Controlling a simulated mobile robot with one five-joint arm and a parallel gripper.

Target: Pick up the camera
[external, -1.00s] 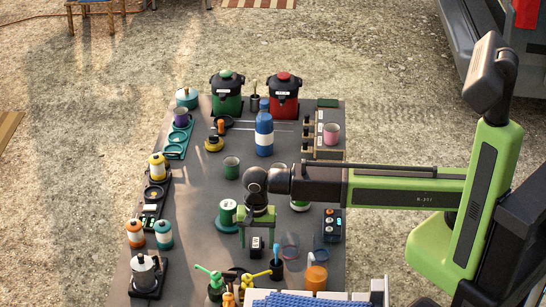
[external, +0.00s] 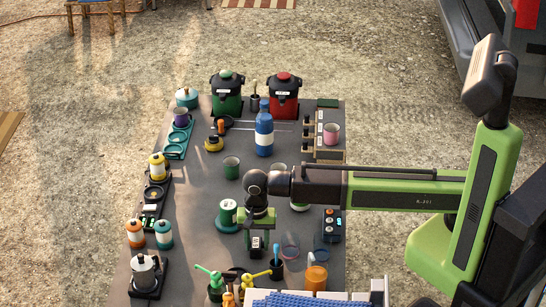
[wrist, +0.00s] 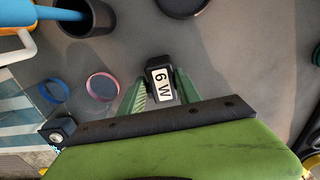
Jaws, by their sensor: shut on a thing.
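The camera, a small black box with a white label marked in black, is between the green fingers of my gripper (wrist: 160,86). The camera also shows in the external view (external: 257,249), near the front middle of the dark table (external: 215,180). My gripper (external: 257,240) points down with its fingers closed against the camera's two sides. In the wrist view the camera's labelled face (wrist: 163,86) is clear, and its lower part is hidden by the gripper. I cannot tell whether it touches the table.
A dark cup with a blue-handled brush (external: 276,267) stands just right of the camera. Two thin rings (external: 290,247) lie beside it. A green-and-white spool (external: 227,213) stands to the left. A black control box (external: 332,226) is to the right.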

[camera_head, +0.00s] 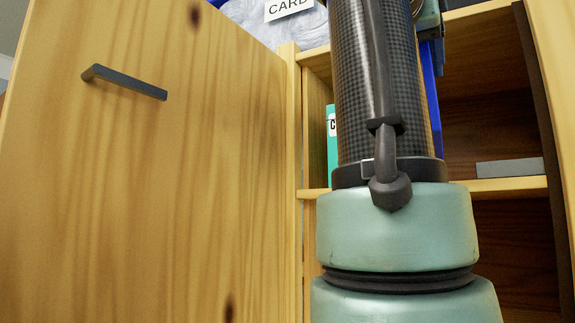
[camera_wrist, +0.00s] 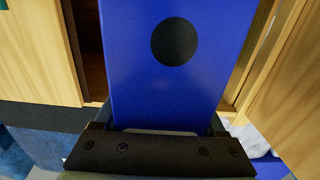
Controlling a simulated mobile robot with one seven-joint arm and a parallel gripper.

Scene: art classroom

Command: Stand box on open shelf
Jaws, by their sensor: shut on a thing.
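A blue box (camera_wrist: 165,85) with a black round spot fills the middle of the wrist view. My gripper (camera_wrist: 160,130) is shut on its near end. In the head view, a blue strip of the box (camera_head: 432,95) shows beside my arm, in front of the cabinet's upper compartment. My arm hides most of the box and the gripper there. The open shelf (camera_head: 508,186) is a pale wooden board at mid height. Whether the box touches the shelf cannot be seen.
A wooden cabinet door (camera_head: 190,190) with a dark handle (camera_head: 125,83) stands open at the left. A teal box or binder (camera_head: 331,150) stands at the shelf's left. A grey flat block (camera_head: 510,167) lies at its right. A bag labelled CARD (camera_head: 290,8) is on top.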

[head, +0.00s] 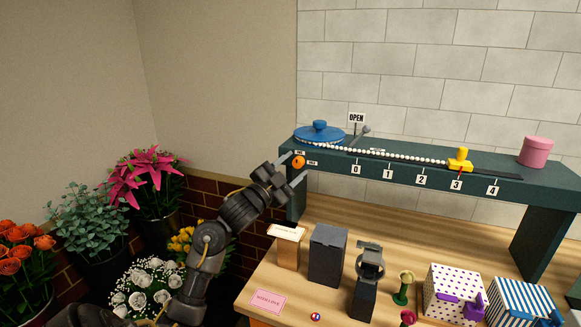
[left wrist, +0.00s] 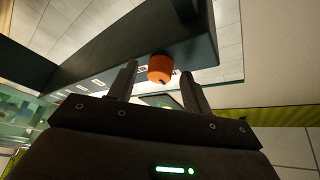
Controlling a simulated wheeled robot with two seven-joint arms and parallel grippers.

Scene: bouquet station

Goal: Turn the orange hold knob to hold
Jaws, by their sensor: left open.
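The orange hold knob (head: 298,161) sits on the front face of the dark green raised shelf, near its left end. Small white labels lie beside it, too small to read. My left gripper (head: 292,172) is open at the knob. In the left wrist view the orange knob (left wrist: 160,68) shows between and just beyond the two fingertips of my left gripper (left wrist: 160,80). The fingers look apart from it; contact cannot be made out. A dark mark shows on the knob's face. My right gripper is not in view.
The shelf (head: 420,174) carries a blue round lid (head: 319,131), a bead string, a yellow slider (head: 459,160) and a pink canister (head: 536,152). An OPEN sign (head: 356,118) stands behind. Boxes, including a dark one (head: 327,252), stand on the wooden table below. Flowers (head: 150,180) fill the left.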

-*-*-

▶ _AIM_:
Write out each entry exactly as given, omitting any picture.

▶ _THE RESPONSE_:
Controlling a simulated mobile robot with one five-joint arm and a parallel gripper.

Target: Pick up the camera
[external, -1.00s] 
[external, +0.00s] 
[wrist, +0.00s] 
Jaws, by their sensor: shut on a thing.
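The camera, a small black box with a white label marked in black, is between the green fingers of my gripper (wrist: 160,86). The camera also shows in the external view (external: 257,249), near the front middle of the dark table (external: 215,180). My gripper (external: 257,240) points down with its fingers closed against the camera's two sides. In the wrist view the camera's labelled face (wrist: 163,86) is clear, and its lower part is hidden by the gripper. I cannot tell whether it touches the table.
A dark cup with a blue-handled brush (external: 276,267) stands just right of the camera. Two thin rings (external: 290,247) lie beside it. A green-and-white spool (external: 227,213) stands to the left. A black control box (external: 332,226) is to the right.

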[camera_head, +0.00s] 
[camera_wrist, +0.00s] 
Controlling a simulated mobile robot with one seven-joint arm and a parallel gripper.

Scene: art classroom

Command: Stand box on open shelf
Jaws, by their sensor: shut on a thing.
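A blue box (camera_wrist: 165,85) with a black round spot fills the middle of the wrist view. My gripper (camera_wrist: 160,130) is shut on its near end. In the head view, a blue strip of the box (camera_head: 432,95) shows beside my arm, in front of the cabinet's upper compartment. My arm hides most of the box and the gripper there. The open shelf (camera_head: 508,186) is a pale wooden board at mid height. Whether the box touches the shelf cannot be seen.
A wooden cabinet door (camera_head: 190,190) with a dark handle (camera_head: 125,83) stands open at the left. A teal box or binder (camera_head: 331,150) stands at the shelf's left. A grey flat block (camera_head: 510,167) lies at its right. A bag labelled CARD (camera_head: 290,8) is on top.

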[head, +0.00s] 
[left wrist, +0.00s] 
Controlling a simulated wheeled robot with two seven-joint arms and parallel grippers.

Scene: bouquet station

Goal: Turn the orange hold knob to hold
Jaws, by their sensor: left open.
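The orange hold knob (head: 298,161) sits on the front face of the dark green raised shelf, near its left end. Small white labels lie beside it, too small to read. My left gripper (head: 292,172) is open at the knob. In the left wrist view the orange knob (left wrist: 160,68) shows between and just beyond the two fingertips of my left gripper (left wrist: 160,80). The fingers look apart from it; contact cannot be made out. A dark mark shows on the knob's face. My right gripper is not in view.
The shelf (head: 420,174) carries a blue round lid (head: 319,131), a bead string, a yellow slider (head: 459,160) and a pink canister (head: 536,152). An OPEN sign (head: 356,118) stands behind. Boxes, including a dark one (head: 327,252), stand on the wooden table below. Flowers (head: 150,180) fill the left.

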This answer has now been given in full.